Aus einer Zeitung zu erfahren, dass Lehrkräfte verpflichtet werden sollen, Mehrstunden zu leisten, ist beschämend und kennzeichnet den würdelosen Umgang mit den Kolleginnen und Kollegen. Nicht die Schulen haben das Problem verursacht, jedoch werden sie für eine jahrzehntelang verkorkste Bildungspolitik abgestraft. Wenn diese par ordre du mufti schon unmittelbar nach den Winterferien umgesetzt werden soll, können wir unseren eingereichten Urlaub jetzt gleich ausfallen lassen – Erholung adé!
Sven Lewy,
Vorstandsmitglied für Organisationsentwicklung der GEW Sachsen-Anhalt
Die Vorgriffstunde oder wer länger arbeitet, bleibt auch gern länger im Job
„Sachsen-Anhalt #moderndenken“ lautet der aktuelle Werbeslogan für Sachsen-Anhalt. Modern denken und stockkonservativ handeln, bekommt man hierzulande offensichtlich ganz locker unter einen Hut, wobei ich beim modernen Denken mitunter so meine Zweifel habe. Jedenfalls hat unsere findige Landesregierung nach jahrelangem verzweifeltem Grübeln über die Misere Personalmangel nunmehr spontan die ultimative Patentlösung aus besagtem Hut gezaubert. Und die lautet schlicht: Man verordne den Lehrkräften doch einfach eine Arbeitszeiterhöhung um eine Stunde, und schon ist die halbe Lücke geschlossen! Also Mut zur Lücke sozusagen! Und die andere Hälfte der Lücke schütte man einfach zu mit fiktivem Subpersonal, das die Schulleitungen von der Straße weg einstellen können, um die selbstverständlich immer lernwilligen Schüler*innen bei der Abarbeitung von Aufgaben zu beaufsichtigen, welche von Vorgriffstundenkolleg*innen vorher in ihrer 27. bzw. 29. Stunde erstellt wurden und in ihrer 28. und 30. Stunde ausgewertet werden (Zitat Haseloff: „Die werden dann einen Lösungszettel haben.“). Müssen jene eigentlich eine Ausbildung haben, ein Führungszeugnis besitzen oder kann das auch der Dealer des Vertrauens sein? Hinzu kommt eine bessere Betreuung von Langzeitkranken, die beim Lesen der Nachricht allerdings sofort wieder ins Koma fallen dürften. Aber halt: Es ist ja gar keine Erhöhung der Regelarbeitszeit, sondern nur eine „Vorgriffstunde“ mit begrenzter Haltbarkeit. Und die wird sofort wieder aufgehoben, wenn die Unis wieder genügend Lehrkräfte emittiert haben. Wie lange dauert doch gleich ein Lehramtsstudium? Also, wer’s glaubt …

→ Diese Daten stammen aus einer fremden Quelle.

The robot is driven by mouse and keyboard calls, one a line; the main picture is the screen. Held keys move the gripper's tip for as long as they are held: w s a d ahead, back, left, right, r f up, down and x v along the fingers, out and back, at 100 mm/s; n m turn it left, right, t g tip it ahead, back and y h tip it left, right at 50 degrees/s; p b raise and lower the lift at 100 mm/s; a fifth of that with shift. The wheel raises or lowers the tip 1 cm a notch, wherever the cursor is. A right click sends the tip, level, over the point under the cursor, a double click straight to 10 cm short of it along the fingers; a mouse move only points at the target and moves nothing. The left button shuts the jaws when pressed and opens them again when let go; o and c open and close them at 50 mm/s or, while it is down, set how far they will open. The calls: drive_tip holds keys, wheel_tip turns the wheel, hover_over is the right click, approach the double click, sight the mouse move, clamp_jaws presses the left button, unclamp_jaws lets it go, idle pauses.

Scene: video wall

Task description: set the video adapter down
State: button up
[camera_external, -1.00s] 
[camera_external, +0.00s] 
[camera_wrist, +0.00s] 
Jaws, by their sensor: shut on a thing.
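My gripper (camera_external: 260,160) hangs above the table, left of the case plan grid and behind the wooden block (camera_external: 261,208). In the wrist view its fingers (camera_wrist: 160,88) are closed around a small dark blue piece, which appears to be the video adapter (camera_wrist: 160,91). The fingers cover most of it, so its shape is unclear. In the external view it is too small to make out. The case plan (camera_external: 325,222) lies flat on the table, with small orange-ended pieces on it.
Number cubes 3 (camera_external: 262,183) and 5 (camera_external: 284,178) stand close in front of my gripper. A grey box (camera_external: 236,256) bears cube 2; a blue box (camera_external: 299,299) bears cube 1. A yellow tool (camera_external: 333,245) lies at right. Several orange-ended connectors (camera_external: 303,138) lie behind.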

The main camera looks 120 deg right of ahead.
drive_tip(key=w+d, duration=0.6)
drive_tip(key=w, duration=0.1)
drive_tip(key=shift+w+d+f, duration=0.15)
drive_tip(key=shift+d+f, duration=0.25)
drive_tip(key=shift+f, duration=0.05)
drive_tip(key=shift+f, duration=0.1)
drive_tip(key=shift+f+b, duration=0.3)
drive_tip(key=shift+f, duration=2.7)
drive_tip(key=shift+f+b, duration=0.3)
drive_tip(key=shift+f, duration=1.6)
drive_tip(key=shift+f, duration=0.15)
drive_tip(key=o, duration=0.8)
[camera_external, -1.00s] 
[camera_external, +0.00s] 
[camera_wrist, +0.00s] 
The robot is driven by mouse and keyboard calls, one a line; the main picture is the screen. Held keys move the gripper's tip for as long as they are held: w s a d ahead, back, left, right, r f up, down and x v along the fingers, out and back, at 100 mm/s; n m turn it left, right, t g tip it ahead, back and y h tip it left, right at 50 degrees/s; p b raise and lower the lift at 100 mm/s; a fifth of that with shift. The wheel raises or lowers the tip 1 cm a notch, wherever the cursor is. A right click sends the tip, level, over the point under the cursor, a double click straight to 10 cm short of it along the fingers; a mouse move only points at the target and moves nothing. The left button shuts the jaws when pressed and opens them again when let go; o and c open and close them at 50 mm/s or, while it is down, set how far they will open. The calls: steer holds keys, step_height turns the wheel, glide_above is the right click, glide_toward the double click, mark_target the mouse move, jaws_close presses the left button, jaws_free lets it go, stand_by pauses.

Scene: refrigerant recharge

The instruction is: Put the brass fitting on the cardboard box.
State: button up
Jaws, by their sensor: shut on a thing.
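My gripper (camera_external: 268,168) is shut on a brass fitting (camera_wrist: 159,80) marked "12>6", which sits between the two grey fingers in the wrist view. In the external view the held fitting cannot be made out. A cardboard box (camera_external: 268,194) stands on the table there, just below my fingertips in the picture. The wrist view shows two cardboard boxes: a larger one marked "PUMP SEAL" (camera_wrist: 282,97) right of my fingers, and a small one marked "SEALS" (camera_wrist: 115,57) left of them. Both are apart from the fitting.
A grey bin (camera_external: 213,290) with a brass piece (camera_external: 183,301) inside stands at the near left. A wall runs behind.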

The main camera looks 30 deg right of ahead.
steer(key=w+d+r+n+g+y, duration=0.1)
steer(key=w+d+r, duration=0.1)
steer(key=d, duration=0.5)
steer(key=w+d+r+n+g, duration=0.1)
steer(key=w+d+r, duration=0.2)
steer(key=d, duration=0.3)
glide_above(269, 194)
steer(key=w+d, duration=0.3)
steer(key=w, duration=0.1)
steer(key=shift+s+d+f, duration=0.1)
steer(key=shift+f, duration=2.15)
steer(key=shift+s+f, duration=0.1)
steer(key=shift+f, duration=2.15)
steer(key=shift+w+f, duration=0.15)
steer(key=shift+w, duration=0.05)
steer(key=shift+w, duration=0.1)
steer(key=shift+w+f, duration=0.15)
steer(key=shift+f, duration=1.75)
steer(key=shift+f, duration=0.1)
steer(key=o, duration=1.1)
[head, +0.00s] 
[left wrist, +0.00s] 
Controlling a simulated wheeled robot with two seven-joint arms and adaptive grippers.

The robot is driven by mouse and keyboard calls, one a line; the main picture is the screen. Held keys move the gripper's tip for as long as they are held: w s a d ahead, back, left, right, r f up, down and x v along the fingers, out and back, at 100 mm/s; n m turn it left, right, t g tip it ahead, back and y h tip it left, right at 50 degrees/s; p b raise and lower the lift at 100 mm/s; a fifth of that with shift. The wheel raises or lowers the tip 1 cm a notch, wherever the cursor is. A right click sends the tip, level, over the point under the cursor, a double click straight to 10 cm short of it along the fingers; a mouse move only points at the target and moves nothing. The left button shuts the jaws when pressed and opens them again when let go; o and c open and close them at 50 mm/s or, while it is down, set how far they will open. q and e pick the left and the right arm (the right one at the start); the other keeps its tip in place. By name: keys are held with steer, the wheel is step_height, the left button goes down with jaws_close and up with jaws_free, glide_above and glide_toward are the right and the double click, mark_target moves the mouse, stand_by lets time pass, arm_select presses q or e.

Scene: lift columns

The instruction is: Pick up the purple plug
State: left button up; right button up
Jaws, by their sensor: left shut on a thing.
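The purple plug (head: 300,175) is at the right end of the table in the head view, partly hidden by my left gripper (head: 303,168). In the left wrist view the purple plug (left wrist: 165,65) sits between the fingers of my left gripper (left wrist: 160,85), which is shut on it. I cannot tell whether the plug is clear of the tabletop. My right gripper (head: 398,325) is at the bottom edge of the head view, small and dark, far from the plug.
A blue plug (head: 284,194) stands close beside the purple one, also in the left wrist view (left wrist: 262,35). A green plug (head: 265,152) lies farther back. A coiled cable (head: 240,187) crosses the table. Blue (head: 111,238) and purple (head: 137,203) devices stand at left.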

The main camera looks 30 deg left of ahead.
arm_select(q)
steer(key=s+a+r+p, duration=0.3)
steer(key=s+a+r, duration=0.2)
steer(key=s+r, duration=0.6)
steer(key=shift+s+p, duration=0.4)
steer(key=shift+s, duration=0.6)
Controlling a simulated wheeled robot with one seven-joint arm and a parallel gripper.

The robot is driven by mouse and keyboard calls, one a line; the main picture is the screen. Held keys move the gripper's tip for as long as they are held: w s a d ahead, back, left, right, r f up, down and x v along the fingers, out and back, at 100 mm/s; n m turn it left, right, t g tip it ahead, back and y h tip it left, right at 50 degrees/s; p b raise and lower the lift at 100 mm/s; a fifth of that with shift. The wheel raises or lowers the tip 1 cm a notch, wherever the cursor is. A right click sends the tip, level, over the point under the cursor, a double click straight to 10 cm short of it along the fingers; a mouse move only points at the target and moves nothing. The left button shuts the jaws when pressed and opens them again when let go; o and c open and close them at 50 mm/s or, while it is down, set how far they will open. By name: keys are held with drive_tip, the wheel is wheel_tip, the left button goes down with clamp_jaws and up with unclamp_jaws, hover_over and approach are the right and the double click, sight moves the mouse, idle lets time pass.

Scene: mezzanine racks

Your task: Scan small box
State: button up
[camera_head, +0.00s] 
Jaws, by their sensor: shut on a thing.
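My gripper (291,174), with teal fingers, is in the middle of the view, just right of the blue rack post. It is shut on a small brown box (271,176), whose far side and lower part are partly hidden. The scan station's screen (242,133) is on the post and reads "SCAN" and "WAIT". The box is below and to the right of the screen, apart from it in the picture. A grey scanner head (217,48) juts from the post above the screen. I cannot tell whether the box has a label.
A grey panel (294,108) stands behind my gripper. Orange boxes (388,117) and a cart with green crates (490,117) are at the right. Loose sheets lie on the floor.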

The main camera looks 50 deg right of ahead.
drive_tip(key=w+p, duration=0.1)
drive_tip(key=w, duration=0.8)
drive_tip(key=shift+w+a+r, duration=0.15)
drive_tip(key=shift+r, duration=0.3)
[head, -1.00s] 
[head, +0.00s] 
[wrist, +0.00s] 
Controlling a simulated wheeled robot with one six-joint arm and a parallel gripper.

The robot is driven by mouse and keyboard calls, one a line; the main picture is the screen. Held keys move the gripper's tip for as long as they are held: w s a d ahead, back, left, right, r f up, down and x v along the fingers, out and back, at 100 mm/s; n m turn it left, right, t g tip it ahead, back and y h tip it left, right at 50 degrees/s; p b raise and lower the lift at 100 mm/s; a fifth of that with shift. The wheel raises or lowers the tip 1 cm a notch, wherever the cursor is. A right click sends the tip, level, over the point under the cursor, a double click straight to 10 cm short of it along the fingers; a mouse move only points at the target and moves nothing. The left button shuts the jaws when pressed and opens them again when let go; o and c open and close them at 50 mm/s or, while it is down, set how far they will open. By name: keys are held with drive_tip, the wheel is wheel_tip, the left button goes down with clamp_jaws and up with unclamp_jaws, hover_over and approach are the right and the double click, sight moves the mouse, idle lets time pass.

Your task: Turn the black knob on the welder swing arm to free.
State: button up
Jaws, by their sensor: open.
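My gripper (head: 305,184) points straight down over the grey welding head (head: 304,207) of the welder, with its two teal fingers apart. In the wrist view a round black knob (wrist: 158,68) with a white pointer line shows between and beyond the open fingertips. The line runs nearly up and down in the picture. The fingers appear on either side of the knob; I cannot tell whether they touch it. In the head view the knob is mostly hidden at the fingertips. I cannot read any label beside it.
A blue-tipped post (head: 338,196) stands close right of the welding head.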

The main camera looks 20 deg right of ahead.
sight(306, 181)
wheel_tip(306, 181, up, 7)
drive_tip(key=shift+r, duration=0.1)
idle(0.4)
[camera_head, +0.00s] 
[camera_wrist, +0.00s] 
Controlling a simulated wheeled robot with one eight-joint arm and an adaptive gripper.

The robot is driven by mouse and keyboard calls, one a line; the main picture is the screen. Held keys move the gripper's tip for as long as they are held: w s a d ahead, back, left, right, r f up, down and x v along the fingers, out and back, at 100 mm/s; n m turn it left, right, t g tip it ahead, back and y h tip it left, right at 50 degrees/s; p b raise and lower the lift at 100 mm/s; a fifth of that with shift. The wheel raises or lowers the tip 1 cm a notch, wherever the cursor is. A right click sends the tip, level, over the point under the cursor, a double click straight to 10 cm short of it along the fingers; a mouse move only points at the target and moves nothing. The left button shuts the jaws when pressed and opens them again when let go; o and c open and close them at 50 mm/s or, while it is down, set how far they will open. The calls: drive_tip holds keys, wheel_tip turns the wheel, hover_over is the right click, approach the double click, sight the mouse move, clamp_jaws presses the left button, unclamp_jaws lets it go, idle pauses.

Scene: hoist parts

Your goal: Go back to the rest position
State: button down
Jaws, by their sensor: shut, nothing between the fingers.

Leider ist nicht einmal die Wortschöpfung „Vorgriffstunde“ auf dem fruchtbaren Bördeboden gewachsen. Bei der Suche nach innovativen und nach Möglichkeit gerichtsfesten Lösungen schaut man gern auch mal über die Landesgrenzen hinweg. Derartige Konstrukte erlitt man z. B. schon einmal ab 1997 in Nordrhein-Westfalen und ab 1998 in Baden-Württemberg. Da fällt mir ein: Gab es 1997/98 denn eigentlich schon die Flüchtlingskrise und das „Aufholen nach Corona“? Strömten da auch schon Woche für Woche traumatisierte ukrainische Schüler*innen auf der Flucht vor dem barbarischen Krieg in unsere Klassenzimmer? Wie war das mit Inklusion und Gemeinsamem Unterricht? Reizüberflutete Kids in den Schulen? Bürokratie? Ach egal – was unsere weise Landesregierung (uns an-)tut, ist wohlgetan! Wie hieß es immer wieder? Wir planen keine Arbeitszeiterhöhung! Aber was stört mich mein Geschwätz von gestern in der Pressekonferenz von heute! Besonders gelungen übrigens: Im gleichen Atemzug verkündete man das Evangelium von A 13/E 13 für Grundschullehrer*innen. Die Kombination beider Maßnahmen wird Absolvent*innen scharenweise in unser Land locken! Die 13 allein hätte es sicherlich getan ... Das Ganze dürfte angesichts der Altersverteilung unseres Lehrpersonals eine großzügige Einladung zum vorzeitigen Renteneintritt werden. Es gab interessanterweise im Vorfeld auf Einladung der Ministerin eine Besprechung mit der GEW und den anderen Berufsverbänden, in deren Ergebnis ein gemeinsames Papier mit durchdachten Vorschlägen entstand. In der Pressekonferenz bedankte sich Frau Feußner dann auch pauschal für die vielen guten Vorschläge, welche hernach wohl mutmaßlich in der Tonne (so hieß übrigens der letzte Kultusminister von Niedersachsen) gelandet sind, denn die gutsherrlich verkündeten Maßnahmen waren da schon längst der ministeriellen Schublade entflohen.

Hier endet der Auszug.